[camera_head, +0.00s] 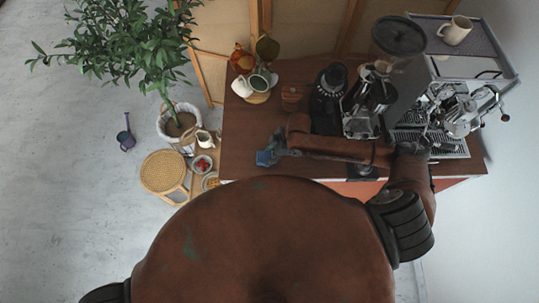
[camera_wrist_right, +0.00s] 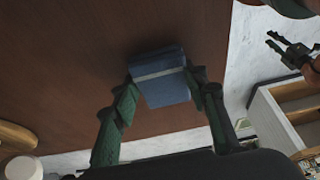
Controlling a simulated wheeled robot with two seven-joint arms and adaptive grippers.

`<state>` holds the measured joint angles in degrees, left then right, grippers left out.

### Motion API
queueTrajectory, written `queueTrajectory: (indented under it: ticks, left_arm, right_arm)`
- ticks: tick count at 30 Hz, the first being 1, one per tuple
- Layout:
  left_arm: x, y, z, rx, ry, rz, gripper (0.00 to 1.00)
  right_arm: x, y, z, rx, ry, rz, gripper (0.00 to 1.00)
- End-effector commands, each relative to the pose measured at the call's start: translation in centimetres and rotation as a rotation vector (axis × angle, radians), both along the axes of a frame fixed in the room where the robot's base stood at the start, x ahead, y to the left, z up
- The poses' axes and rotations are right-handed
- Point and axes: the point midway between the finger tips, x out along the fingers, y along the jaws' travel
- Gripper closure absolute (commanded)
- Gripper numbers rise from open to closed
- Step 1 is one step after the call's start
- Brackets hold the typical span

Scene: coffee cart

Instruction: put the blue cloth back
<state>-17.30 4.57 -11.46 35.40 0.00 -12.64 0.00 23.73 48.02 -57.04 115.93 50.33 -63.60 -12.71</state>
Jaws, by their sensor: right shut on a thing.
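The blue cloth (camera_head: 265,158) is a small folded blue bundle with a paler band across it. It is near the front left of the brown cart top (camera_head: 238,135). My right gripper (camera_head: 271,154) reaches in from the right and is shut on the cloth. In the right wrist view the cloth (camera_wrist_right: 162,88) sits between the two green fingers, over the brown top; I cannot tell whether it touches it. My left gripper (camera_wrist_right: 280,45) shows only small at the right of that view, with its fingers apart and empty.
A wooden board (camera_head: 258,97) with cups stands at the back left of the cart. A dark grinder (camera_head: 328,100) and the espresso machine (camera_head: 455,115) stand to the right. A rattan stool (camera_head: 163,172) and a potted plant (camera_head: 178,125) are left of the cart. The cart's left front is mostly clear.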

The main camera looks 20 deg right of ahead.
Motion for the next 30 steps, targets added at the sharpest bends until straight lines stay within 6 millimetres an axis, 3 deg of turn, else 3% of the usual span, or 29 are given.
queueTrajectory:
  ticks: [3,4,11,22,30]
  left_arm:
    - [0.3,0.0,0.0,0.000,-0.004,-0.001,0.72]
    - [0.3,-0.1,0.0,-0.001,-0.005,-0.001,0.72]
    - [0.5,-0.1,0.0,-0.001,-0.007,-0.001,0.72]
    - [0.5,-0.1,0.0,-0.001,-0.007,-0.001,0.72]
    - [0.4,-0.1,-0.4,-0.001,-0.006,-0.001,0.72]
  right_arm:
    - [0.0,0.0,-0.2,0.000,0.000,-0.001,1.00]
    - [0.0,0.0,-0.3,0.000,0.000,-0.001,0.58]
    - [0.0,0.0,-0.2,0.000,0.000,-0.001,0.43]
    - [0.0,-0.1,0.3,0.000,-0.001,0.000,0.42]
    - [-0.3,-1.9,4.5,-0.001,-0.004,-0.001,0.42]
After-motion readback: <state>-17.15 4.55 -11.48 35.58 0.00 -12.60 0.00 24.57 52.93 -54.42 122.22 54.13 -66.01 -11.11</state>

Goal:
Determine how many lines include the string "robot". Give no answer but the number.

The reply:
2